> **GIVEN DATA**
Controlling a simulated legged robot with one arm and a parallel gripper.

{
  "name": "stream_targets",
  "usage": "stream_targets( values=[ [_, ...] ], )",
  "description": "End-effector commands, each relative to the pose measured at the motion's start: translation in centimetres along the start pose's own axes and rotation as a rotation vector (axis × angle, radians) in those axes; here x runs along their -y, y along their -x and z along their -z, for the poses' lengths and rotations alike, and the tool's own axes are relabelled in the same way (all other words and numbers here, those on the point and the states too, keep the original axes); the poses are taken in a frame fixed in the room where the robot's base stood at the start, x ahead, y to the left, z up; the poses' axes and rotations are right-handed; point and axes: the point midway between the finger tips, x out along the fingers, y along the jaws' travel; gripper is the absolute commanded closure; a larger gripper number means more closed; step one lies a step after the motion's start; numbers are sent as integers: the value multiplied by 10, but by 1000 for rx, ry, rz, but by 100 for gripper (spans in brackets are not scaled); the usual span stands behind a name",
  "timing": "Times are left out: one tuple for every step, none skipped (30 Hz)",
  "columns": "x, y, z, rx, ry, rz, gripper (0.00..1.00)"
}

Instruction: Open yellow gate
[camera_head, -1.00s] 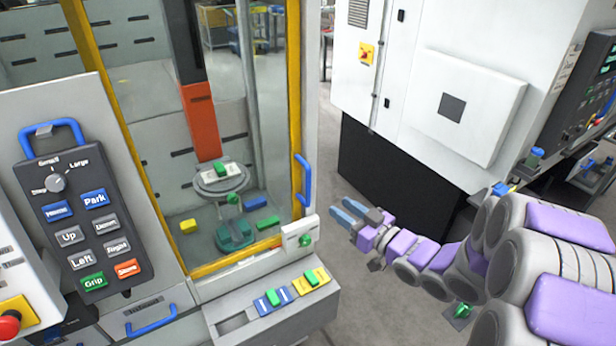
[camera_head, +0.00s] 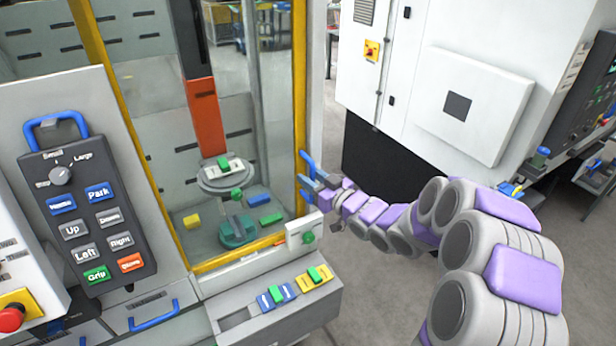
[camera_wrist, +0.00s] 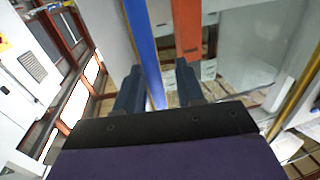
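The yellow-framed gate (camera_head: 299,120) with a clear pane stands at the left of centre in the head view and looks closed. Its blue handle (camera_head: 306,165) is on the right post of the frame. In the wrist view the handle shows as a blue bar (camera_wrist: 142,45) running down between the two dark fingers. My gripper (camera_head: 316,180) is at the handle's lower part. Its fingers (camera_wrist: 157,88) are apart, with a gap around the bar. I cannot tell whether either finger touches it.
A control pendant (camera_head: 90,205) with coloured buttons is at the left. A ledge with blue and yellow blocks (camera_head: 277,296) lies below the gate. A white machine cabinet (camera_head: 430,80) stands behind my arm. Behind the pane are an orange column (camera_head: 206,120) and several coloured blocks.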

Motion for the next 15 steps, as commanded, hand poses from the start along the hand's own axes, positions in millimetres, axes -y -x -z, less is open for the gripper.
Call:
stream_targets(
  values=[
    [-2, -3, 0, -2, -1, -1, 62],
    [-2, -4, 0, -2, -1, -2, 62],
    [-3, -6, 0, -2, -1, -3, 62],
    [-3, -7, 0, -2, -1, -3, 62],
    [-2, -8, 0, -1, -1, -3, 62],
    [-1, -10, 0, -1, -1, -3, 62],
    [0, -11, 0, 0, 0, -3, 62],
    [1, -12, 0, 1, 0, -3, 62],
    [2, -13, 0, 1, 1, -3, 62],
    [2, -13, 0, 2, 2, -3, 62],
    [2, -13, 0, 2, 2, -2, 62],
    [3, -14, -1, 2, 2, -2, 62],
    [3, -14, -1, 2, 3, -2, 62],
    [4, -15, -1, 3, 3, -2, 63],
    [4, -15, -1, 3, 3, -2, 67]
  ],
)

> **REQUIRED TASK**
Can you write out the lines above, from the first one through the one containing "values=[ [_, ...]", exactly as they appear and nothing more?

> **EXPECTED ANSWER**
Controlling a simulated legged robot with one arm and a parallel gripper.

{
  "name": "stream_targets",
  "usage": "stream_targets( values=[ [_, ...] ], )",

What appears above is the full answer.